Take the material below and retype it in full; pictures are left out.

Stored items
------------------------------
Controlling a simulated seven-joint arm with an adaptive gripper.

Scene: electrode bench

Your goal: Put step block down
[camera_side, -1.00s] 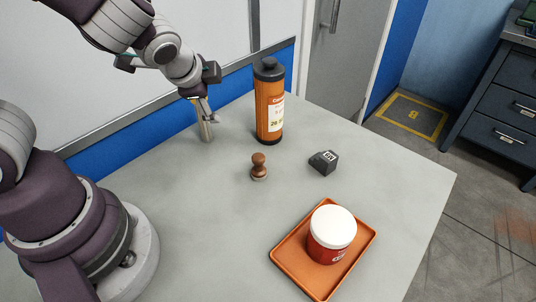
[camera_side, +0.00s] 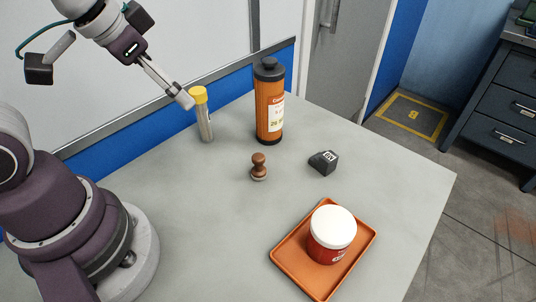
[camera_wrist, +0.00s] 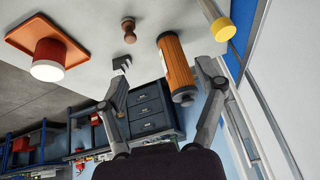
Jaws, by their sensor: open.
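The step block (camera_side: 323,162) is a small dark grey block with a white marking. It rests on the grey table, right of the orange bottle and apart from my gripper. It also shows in the wrist view (camera_wrist: 122,64), where it appears close to the left fingertip. My gripper (camera_side: 187,102) is raised at the back left, beside a yellow-capped tube. In the wrist view my gripper (camera_wrist: 164,76) has its two fingers spread wide with nothing between them in grasp.
The upright yellow-capped tube (camera_side: 205,122) stands near the back edge. An orange bottle (camera_side: 269,105) and a brown stamp-like knob (camera_side: 259,167) stand nearby. An orange tray (camera_side: 290,255) holds a red jar (camera_side: 331,235) with a white lid. The table (camera_side: 200,230) is clear at front left.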

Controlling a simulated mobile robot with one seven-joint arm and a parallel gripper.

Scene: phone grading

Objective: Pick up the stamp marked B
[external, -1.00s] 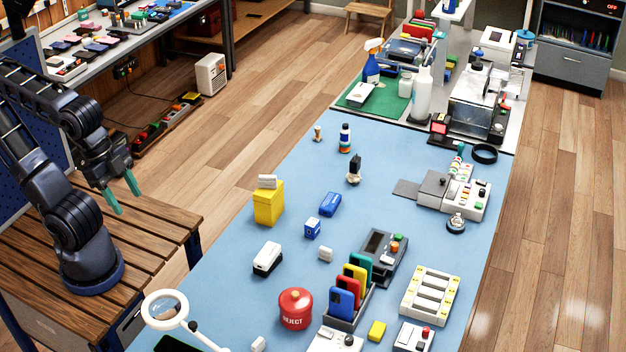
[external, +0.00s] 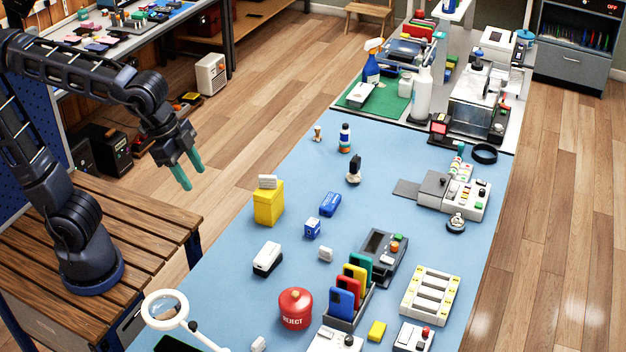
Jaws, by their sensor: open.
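My gripper (external: 195,179) is open and empty, its two green fingers pointing down. It hangs in the air to the left of the blue-topped table, well apart from everything on it. Stamp-like pieces stand on the table: a dark-handled one on a pale base (external: 354,170) near the middle, and a small brown one (external: 318,134) near the far left edge. No letter B is legible on either, so I cannot tell which is the stamp marked B.
A yellow box (external: 268,206) with a pale block on top stands near the left edge. Blue boxes (external: 330,204), a white-and-black block (external: 267,259), a red REJECT pot (external: 295,309) and a ring magnifier (external: 165,309) are nearby. The blue surface (external: 300,175) is clear between them.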

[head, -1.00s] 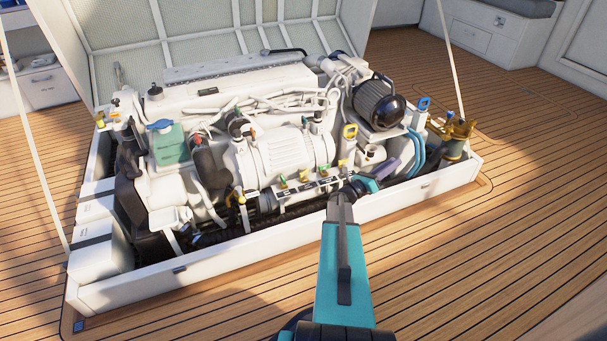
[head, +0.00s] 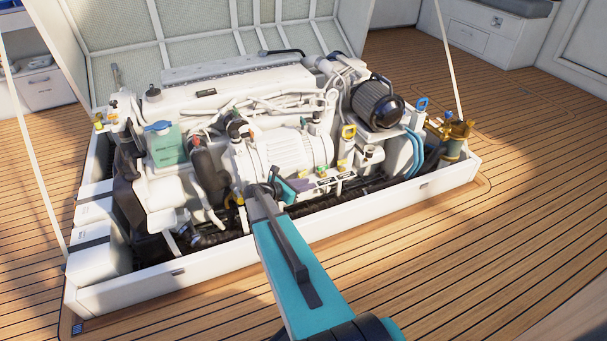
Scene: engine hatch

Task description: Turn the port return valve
------------------------------
## RESULT
Controlling a simulated seven-joint arm with an adaptive gripper.

Scene: electrode bench

Your goal: Put step block down
[camera_side, -1.00s] 
[camera_side, +0.00s] 
[camera_wrist, +0.00s] 
Jaws, by their sensor: open.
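The step block (camera_side: 323,162) is a small dark grey block with a white marking. It rests on the grey table, right of the orange bottle and apart from my gripper. It also shows in the wrist view (camera_wrist: 122,64), where it appears close to the left fingertip. My gripper (camera_side: 187,102) is raised at the back left, beside a yellow-capped tube. In the wrist view my gripper (camera_wrist: 164,76) has its two fingers spread wide with nothing between them in grasp.
The upright yellow-capped tube (camera_side: 205,122) stands near the back edge. An orange bottle (camera_side: 269,105) and a brown stamp-like knob (camera_side: 259,167) stand nearby. An orange tray (camera_side: 290,255) holds a red jar (camera_side: 331,235) with a white lid. The table (camera_side: 200,230) is clear at front left.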

Controlling a simulated mobile robot with one seven-joint arm and a parallel gripper.

Scene: phone grading

Objective: Pick up the stamp marked B
[external, -1.00s] 
[external, +0.00s] 
Jaws, by their sensor: open.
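My gripper (external: 195,179) is open and empty, its two green fingers pointing down. It hangs in the air to the left of the blue-topped table, well apart from everything on it. Stamp-like pieces stand on the table: a dark-handled one on a pale base (external: 354,170) near the middle, and a small brown one (external: 318,134) near the far left edge. No letter B is legible on either, so I cannot tell which is the stamp marked B.
A yellow box (external: 268,206) with a pale block on top stands near the left edge. Blue boxes (external: 330,204), a white-and-black block (external: 267,259), a red REJECT pot (external: 295,309) and a ring magnifier (external: 165,309) are nearby. The blue surface (external: 300,175) is clear between them.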

[head, -1.00s] 
[head, +0.00s] 
Scene: engine hatch

Task description: Turn the port return valve

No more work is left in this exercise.